DATA PROVIDED:

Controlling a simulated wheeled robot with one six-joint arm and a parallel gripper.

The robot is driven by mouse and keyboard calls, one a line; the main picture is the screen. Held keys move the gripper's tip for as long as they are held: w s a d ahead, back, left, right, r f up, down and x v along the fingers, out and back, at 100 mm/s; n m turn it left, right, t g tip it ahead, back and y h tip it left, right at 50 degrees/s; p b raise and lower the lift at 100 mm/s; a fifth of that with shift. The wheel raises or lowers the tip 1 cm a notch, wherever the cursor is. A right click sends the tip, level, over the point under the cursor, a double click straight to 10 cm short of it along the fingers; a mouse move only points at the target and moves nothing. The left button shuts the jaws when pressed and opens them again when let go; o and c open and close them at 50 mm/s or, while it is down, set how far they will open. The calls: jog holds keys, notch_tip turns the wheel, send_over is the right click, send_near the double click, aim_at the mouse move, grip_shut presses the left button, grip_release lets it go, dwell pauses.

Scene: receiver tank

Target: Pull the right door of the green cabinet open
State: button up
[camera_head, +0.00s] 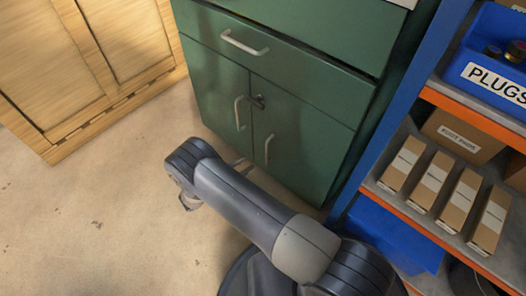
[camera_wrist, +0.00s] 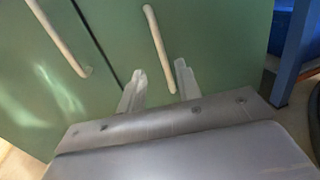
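The green cabinet (camera_head: 285,60) stands upright with its drawer and both doors shut. Its right door (camera_head: 305,130) carries a pale bar handle (camera_head: 268,149). The left door (camera_head: 215,90) has its own pale handle (camera_head: 239,113). In the wrist view my gripper (camera_wrist: 159,68) is open, its two pale fingers pointing at the right door. The right door's handle (camera_wrist: 157,45) runs down between the fingers in the picture, with its lower end between them. I see no finger pressed on it, and depth is hard to judge. In the head view my arm largely hides the gripper.
A blue-framed shelf (camera_head: 400,90) with boxes stands close on the right. A wooden cabinet (camera_head: 90,60) stands at the left. The floor (camera_head: 90,215) at front left is clear.

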GIVEN TASK: Transcribe the whole listing, character for character, but not its images.

TASK RESPONSE:
Controlling a simulated wheeled robot with one six-joint arm and a parallel gripper.

The robot is driven by mouse and keyboard calls, one a line; the main picture is the screen. Held keys move the gripper's tip for as long as they are held: w s a d ahead, back, left, right, r f up, down and x v along the fingers, out and back, at 100 mm/s; n m turn it left, right, t g tip it ahead, back and y h tip it left, right at 50 degrees/s; p b raise and lower the lift at 100 mm/s; a fifth of that with shift. The wheel raises or lowers the tip 1 cm a notch, wherever the cursor is. A right click sends the tip, level, over the point under the cursor, a double click straight to 10 cm short of it along the fingers; a mouse move only points at the target and moves nothing. The left button shuts the jaws when pressed and opens them again when let go; o and c open and close them at 50 mm/s or, while it is down, set how far they will open. The calls: jog holds keys, notch_tip turns the wheel, send_over is the right click, send_near the double click, aim_at the mouse move, grip_shut presses the left button, grip_release lets it go, dwell pauses.

Scene: receiver tank

Target: Pull the right door of the green cabinet open
State: button up
[camera_head, +0.00s] 
[camera_wrist, +0.00s] 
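The green cabinet (camera_head: 285,60) stands upright with its drawer and both doors shut. Its right door (camera_head: 305,130) carries a pale bar handle (camera_head: 268,149). The left door (camera_head: 215,90) has its own pale handle (camera_head: 239,113). In the wrist view my gripper (camera_wrist: 159,68) is open, its two pale fingers pointing at the right door. The right door's handle (camera_wrist: 157,45) runs down between the fingers in the picture, with its lower end between them. I see no finger pressed on it, and depth is hard to judge. In the head view my arm largely hides the gripper.
A blue-framed shelf (camera_head: 400,90) with boxes stands close on the right. A wooden cabinet (camera_head: 90,60) stands at the left. The floor (camera_head: 90,215) at front left is clear.

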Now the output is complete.